An accomplished news anchor, author, and journalist, Juanita Phillips has built an international career that has seen her work with some of the world’s biggest broadcasters, including Sky, ABC, CNN, and the BBC. For nearly two decades, she has been one of the primary presenters for ABC News, Australia’s national broadcaster. She currently hosts both ABC News New South Wales and the evening news for ABC News 24. In 2010, her memoir, A Pressure Cooker Saved My Life: How to Have it All, Do it All, and Keep it All Together, became a bestseller.
Phillips’s career began in the newsroom of Brisbane tabloid The Courier-Mail, where she worked her up way from cadet journalist to columnist and feature writer. It was during the first half of the 1990s that she began to move into television, appearing first as a presenter and reporter for Brisbane channel TVQ-10. She graduated to national newsreader in 1993, joining major broadcaster Network 10’s Ten Eyewitness News and Ten News First at Five before moving to Sky News Australia. In 1997, she relocated to London to work for BBC World News and then CNN International. In 2003, she returned home to take up her first role with ABC.
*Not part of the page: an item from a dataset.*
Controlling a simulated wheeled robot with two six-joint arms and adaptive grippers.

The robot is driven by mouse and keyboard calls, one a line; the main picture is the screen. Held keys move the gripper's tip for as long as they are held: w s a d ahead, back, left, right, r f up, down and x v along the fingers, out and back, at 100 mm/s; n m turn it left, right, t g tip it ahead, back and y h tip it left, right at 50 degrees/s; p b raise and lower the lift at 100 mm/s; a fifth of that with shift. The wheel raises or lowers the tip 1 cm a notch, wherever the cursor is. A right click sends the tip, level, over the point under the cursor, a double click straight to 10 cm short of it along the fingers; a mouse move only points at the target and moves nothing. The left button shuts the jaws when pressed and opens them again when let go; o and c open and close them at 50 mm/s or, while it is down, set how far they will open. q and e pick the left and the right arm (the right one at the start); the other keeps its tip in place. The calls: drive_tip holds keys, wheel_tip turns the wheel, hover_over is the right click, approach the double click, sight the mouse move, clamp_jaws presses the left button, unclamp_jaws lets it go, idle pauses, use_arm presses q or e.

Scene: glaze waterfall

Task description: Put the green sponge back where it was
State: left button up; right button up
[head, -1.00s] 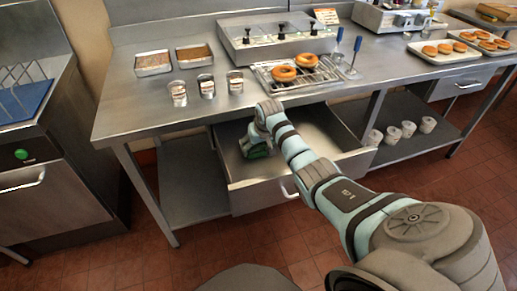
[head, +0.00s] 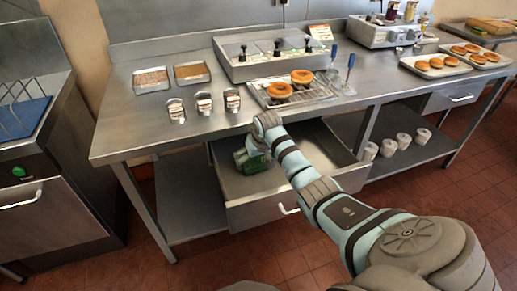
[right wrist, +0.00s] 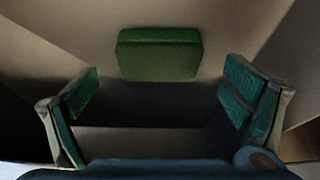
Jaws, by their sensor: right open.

Phillips has pursued some interesting extra-curricular activities during her career: during the 1990s, she authored a series of children’s books, The Newspaper Kids and, whilst living in London, also found the time to run a café. As a keynote speaker, she talks passionately on a wide range of topics but with a particular focus on the challenges women face in both the media industry and wider society.